Interventisti e neutralisti “Il Maggio radioso”


L'entrata in guerra fu uno dei momenti chiave della storia d'Italia. Con questa decisione il Regno scelse di entrare attivamente nella storia mondiale per ritagliarsi quello “status” di grande potenza nell'area adriatica e balcanica che tanto desiderava. Le terre irredente erano certamente un buon motivo per partecipare al conflitto, ma non il principale. Chi aveva premuto per l'entrata in guerra aveva vissuto con angoscia la sensazione di essere tagliato fuori dai grandi avvenimenti che stavano coinvolgendo le grandi potenze mondiali (ad esclusione degli Stati uniti).

Ma l'avvicinamento alla guerra fu tutt'altro che un percorso semplice. Il Patto di Londra infatti fu talmente segreto che nemmeno i vertici militari ne furono informati. Non solo: questa decisione non fu presa da una maggioranza politica o della popolazione, ma per volere del solo governo sotenuto da una minoranza molto agguerrita dell'opinione pubblica che seppe influenzare la società. Nei mesi precedenti si erano susseguiti in tutta la penisola dibattiti e manifestazioni pubbliche a favore della guerra che si intensificarono all'inizio di maggio dopo un discorso di Gabriele D'Annunzio a Genova (il 5). Seguirono diversi cortei in tutte le maggiori città che spesso sfociarono nella violenza. In quei giorni di maggio, soprannominato dagli stessi interventisti come "radioso", nulla sembrava ormai ostacolare l'entrata in guerra.

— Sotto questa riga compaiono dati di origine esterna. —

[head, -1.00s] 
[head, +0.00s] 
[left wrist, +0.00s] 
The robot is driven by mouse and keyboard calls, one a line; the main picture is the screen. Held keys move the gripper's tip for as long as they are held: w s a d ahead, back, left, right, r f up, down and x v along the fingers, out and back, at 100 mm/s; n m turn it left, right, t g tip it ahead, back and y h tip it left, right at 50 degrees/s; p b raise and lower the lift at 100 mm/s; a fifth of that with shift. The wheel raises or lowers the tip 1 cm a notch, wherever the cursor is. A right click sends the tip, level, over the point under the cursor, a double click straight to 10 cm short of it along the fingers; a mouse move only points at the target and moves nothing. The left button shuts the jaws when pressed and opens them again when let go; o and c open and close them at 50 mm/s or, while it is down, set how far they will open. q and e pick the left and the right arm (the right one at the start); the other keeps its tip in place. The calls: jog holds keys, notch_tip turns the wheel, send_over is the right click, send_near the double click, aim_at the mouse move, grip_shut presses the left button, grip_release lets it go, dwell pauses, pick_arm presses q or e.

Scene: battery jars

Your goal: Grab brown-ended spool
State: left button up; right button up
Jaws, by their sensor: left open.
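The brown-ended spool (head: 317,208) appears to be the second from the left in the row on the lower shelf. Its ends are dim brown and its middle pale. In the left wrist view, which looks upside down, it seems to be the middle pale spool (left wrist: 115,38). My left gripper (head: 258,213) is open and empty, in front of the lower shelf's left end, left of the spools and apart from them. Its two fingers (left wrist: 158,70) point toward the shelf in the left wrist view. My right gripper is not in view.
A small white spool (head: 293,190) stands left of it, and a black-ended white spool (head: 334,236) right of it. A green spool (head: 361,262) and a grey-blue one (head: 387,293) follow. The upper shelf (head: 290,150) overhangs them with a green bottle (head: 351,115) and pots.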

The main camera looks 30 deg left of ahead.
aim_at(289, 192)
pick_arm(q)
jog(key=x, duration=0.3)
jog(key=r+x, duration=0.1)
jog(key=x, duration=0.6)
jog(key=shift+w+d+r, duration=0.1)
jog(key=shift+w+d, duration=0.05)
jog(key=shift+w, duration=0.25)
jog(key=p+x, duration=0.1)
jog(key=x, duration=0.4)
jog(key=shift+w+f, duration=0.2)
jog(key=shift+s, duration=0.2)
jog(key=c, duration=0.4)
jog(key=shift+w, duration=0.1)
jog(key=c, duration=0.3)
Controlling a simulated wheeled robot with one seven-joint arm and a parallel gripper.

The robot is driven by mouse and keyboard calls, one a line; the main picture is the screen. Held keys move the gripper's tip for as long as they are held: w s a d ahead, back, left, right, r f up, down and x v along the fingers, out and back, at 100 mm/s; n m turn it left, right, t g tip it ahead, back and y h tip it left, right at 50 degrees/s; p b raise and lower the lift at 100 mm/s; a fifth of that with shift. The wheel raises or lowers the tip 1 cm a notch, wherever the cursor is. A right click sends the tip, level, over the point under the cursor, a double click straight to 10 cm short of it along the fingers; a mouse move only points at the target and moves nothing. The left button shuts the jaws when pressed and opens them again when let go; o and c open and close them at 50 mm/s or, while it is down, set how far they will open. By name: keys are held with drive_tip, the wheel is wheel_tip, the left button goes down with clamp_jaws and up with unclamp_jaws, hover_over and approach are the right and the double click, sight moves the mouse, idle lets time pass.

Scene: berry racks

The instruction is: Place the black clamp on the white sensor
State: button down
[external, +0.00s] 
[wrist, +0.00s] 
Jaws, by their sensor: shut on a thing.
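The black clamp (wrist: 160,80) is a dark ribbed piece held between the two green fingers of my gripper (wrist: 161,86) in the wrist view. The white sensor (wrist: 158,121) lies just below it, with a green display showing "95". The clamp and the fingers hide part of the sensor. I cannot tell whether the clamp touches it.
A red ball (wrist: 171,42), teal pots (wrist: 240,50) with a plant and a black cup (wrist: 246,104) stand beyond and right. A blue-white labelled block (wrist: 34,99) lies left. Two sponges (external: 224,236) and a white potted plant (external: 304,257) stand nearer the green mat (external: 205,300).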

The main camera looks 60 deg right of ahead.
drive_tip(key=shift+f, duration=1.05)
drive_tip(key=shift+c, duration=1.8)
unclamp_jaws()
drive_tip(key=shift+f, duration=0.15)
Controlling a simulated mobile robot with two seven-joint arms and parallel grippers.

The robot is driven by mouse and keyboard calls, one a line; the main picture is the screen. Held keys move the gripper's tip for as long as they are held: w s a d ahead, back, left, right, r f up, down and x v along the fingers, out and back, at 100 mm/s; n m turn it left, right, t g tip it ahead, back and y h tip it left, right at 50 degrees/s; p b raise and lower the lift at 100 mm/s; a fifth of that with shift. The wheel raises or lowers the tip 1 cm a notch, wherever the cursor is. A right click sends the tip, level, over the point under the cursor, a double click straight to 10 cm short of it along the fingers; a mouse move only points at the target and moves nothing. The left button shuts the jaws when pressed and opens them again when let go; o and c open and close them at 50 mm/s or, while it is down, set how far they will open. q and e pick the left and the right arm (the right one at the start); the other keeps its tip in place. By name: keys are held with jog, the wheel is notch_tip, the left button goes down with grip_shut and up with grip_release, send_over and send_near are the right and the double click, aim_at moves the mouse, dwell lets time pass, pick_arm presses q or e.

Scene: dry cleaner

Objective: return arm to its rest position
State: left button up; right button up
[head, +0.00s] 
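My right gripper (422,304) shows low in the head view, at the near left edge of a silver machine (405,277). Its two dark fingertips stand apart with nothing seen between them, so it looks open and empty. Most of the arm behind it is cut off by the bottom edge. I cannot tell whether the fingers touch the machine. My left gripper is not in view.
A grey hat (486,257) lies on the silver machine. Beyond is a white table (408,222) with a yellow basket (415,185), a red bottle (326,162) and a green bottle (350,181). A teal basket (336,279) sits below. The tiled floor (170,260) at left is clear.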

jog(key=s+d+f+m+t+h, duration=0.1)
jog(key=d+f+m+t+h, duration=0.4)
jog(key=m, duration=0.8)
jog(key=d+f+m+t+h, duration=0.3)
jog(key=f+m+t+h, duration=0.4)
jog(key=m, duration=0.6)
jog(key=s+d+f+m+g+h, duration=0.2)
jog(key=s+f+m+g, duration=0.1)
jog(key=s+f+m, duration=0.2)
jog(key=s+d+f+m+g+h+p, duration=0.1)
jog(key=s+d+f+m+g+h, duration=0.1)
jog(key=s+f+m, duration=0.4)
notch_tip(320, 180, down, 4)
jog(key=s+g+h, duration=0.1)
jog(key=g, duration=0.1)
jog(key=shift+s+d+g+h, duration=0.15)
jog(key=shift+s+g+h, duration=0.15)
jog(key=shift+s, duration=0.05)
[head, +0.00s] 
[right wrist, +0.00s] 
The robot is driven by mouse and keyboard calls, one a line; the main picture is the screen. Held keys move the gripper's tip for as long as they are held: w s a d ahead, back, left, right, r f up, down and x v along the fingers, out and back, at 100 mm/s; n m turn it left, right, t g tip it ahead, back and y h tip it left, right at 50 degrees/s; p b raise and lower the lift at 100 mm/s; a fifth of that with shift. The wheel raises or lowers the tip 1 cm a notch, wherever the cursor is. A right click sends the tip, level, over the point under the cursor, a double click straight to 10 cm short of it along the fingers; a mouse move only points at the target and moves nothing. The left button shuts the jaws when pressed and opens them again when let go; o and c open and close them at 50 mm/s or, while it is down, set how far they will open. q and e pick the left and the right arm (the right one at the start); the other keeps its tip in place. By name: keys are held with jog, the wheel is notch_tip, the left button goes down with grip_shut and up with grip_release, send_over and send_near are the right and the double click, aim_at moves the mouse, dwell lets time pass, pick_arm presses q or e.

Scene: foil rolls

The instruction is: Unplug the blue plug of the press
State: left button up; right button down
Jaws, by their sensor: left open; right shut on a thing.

Il 9 maggio l'ex Primo Ministro Giovanni Giolitti, convinto neutralista, fece ritorno a Roma dopo diversi mesi. I deputati contrari alla guerra, che fino a quel momento avevano passivamente subito le azioni degli interventisti, scelsero di agire vedendo nel vecchio statista piemontese un punto di riferimento sicuro. Simbolicamente portarono a casa di Giolitti il proprio biglietto da visita simulando una votazione a suo favore e quindi per il neutralismo. Questo gesto fece capire a Salandra che la maggioranza parlamentare non lo sosteneva e presentò a Vittorio Emanuele III le proprie dimissioni. Il Re, anche lui interventista, le accolse a malincuore e chiese a Giolitti di formare un nuovo governo.

Giolitti avrebbe potuto impedire l'entrata in guerra dell'Italia ma rifiutò il nuovo incarico. I motivi furono diversi: dalla sua età avanzata (73 anni) al fatto che rinnegando il Patto di Londra avrebbe tolto al Paese anche l'ultima possibilità di trarre dei benefici territoriali dalla guerra. L'Italia sarebbe rimasta fuori da tutte le alleanze, isolata, senza alcun potere in Europa e non avrebbe mai ricevuto nemmeno le terre irridente.

A Roma e Milano gli interventisti organizzarono grandi manifestazioni che portarono Vittorio Emanuele III a ridare l'incarico ad Antonio Salandra. L'Italia perciò si preparò all'entrata in guerra contro l'Austria-Ungheria.